Robot episode records

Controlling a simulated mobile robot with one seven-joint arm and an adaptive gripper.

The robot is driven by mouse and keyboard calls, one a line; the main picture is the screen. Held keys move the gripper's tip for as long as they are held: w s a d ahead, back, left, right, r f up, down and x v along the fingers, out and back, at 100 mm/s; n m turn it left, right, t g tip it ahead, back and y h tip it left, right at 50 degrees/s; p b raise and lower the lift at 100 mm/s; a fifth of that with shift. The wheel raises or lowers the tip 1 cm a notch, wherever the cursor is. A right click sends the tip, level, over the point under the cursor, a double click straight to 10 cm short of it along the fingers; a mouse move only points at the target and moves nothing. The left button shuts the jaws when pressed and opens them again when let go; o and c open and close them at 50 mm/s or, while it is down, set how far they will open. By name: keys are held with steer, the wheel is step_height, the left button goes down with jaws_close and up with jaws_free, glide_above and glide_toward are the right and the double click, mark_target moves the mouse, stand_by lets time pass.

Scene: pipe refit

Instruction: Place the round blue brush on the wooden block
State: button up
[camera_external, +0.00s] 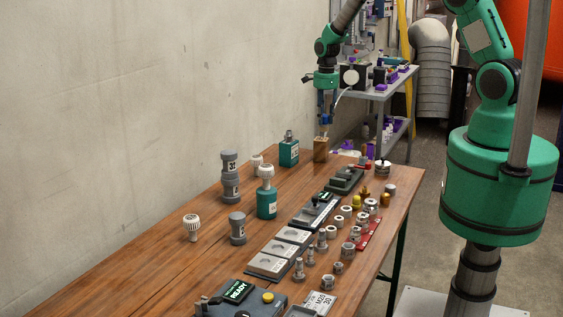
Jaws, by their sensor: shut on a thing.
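The wooden block (321,149) is a small upright brown block near the far end of the wooden table. My gripper (325,115) points down directly above the block. It is shut on a slim blue thing (325,104), which looks like the round blue brush. The fingers cover much of it and its shape is too small to make out. The lower end of what I hold is close over the block's top; I cannot tell whether they touch.
A teal bottle (289,151) stands just left of the block. A dark green fixture (344,181) and a grey cylindrical part (382,168) lie to its right. Several fittings cover the table's right side. A grey cart (391,88) stands behind, and a concrete wall is at left.

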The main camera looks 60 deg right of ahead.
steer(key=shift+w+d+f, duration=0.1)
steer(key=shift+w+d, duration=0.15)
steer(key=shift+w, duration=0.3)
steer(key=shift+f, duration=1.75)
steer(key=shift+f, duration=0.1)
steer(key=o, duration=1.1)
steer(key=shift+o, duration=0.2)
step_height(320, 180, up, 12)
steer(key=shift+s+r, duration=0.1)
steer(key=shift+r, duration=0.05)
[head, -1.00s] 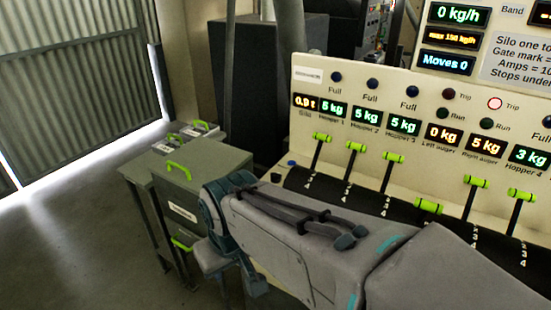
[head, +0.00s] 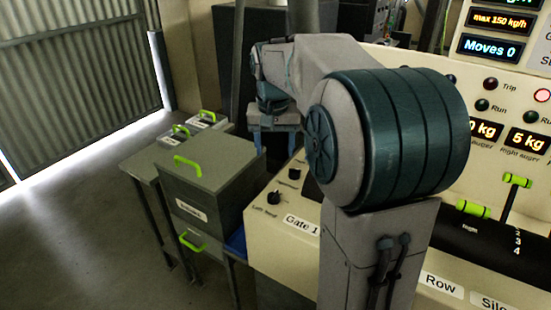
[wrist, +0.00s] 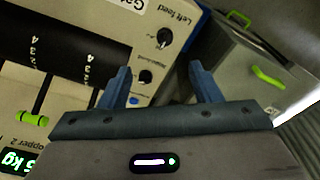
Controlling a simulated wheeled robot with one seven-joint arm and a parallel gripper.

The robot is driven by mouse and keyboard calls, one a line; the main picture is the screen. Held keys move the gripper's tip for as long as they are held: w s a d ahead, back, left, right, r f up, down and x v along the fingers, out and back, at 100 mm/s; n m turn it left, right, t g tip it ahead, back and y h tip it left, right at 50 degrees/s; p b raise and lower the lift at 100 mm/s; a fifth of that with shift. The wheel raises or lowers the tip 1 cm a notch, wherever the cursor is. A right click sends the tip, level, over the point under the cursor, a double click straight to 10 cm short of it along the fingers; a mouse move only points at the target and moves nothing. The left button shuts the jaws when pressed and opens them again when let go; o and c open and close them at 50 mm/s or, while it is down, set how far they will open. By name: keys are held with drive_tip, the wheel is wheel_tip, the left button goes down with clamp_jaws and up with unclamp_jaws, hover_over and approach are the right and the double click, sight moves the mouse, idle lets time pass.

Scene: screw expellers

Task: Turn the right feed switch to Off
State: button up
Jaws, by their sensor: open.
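Two black rotary switches sit at the left end of the cream panel in the head view. The front one is labelled Left feed (head: 273,197); it also shows in the wrist view (wrist: 164,38). The label of the second switch (head: 294,173) is too small to read; it also shows in the wrist view (wrist: 145,77). I cannot make out a switch marked Right feed; my arm hides much of the panel. My gripper (wrist: 159,72) is open and empty, fingers apart, pointing toward this end of the panel. In the head view my gripper (head: 272,145) is partly visible behind the switches.
Grey bins with green handles (head: 208,165) stand left of the panel, close to the gripper; one shows in the wrist view (wrist: 250,75). Green-handled levers (head: 515,182) stand on the right. Open floor (head: 90,220) lies at the left.

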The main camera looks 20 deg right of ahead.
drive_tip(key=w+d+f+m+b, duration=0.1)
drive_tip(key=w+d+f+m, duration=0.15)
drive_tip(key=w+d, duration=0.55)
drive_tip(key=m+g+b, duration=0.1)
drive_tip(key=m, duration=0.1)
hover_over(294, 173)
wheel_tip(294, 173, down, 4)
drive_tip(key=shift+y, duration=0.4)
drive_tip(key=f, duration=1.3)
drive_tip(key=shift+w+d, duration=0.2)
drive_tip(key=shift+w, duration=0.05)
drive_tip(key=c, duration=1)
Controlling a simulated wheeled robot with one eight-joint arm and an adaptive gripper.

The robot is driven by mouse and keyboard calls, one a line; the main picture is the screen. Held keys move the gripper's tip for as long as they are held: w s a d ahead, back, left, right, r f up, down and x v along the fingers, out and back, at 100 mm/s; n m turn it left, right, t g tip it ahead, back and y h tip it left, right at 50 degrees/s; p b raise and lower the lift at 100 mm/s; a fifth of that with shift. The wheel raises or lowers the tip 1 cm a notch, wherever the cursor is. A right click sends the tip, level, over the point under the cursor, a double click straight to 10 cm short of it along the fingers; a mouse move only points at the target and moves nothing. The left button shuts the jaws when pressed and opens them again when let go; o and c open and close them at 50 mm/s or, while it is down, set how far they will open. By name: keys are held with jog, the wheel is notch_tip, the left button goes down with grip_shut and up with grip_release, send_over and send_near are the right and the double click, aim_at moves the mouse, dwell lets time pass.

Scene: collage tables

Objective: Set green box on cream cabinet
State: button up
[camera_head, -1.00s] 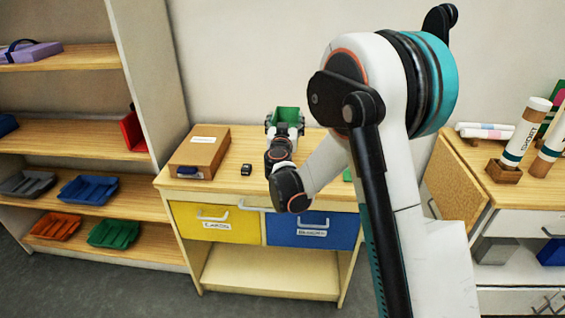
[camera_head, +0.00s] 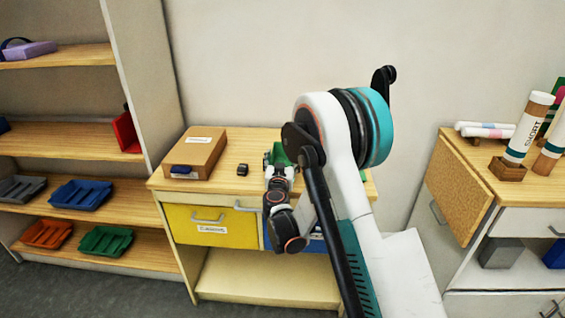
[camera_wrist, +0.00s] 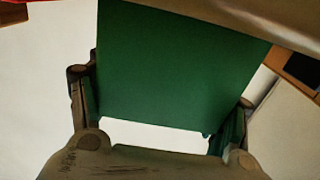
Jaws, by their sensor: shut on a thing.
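The green box (camera_head: 280,156) is at the tip of my gripper (camera_head: 279,165), over the right middle of the cream cabinet's wooden top (camera_head: 228,182). In the wrist view the green box (camera_wrist: 178,70) fills the upper middle, with a finger of my gripper (camera_wrist: 160,112) on each side. The gripper is shut on it. My arm hides the box's lower part and most of the blue drawer in the head view. I cannot tell whether the box touches the cabinet top.
A brown carton (camera_head: 195,150) and a small dark object (camera_head: 242,169) are on the cabinet top, left of the box. A shelf with colored trays (camera_head: 82,192) stands left. A white-drawered table (camera_head: 530,189) with a cork board (camera_head: 458,190) stands right.

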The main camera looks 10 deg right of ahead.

- Set task -
Extract every line of the records above that contains the word "wheeled".

- Answer to the problem -
Controlling a simulated wheeled robot with one seven-joint arm and a parallel gripper.
Controlling a simulated wheeled robot with one eight-joint arm and an adaptive gripper.

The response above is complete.